Basically, by maximizing the surface area of any given volume, you achieve better taste. It works like this: a sphere has the least possible surface area for its given volume and shape. If you begin flattening the sphere into an elongated oval shape (baguette), the surface area will increase. If the sphere were made into an extremely elongated and flattened oval (focaccia), the surface area would still be greater. As you flatten the sphere more and more, it spreads out thinner and thinner, becoming a thin flat shape, like a cracker, thin focaccia, or pizza with the maximum surface area possible relative to the given amount of dough.
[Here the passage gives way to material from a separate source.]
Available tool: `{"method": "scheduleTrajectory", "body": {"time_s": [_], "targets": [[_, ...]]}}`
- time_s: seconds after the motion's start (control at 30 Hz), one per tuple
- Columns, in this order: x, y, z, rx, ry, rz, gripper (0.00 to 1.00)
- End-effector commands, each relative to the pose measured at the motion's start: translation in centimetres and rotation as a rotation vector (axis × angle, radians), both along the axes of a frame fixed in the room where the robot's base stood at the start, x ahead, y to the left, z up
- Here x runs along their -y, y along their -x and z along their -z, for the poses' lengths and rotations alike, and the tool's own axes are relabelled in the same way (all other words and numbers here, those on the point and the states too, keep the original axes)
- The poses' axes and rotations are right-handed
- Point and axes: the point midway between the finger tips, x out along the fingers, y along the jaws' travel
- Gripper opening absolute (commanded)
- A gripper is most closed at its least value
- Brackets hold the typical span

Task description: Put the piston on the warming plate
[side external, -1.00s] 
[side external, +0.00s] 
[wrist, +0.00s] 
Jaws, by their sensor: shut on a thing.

Elongated or flat breads have more crust than round balls of bread (which you may recognize as the word boule in French). I like crust and I know it provides flavour.
In keeping with this principle, I make elongated loaves called filoncini instead of boule or large round loaves. Some of my other loaves are actually cut down the middle and then pulled into a ladder shape (fougasse) in order to create even more surface area (in relation to volume) than a filoncino. Everyone loves crispy rolls because of their maximum surface area (crust) in relation to the volume contained (crumb). A boule divided in six equal pieces will have over 50% more surface area!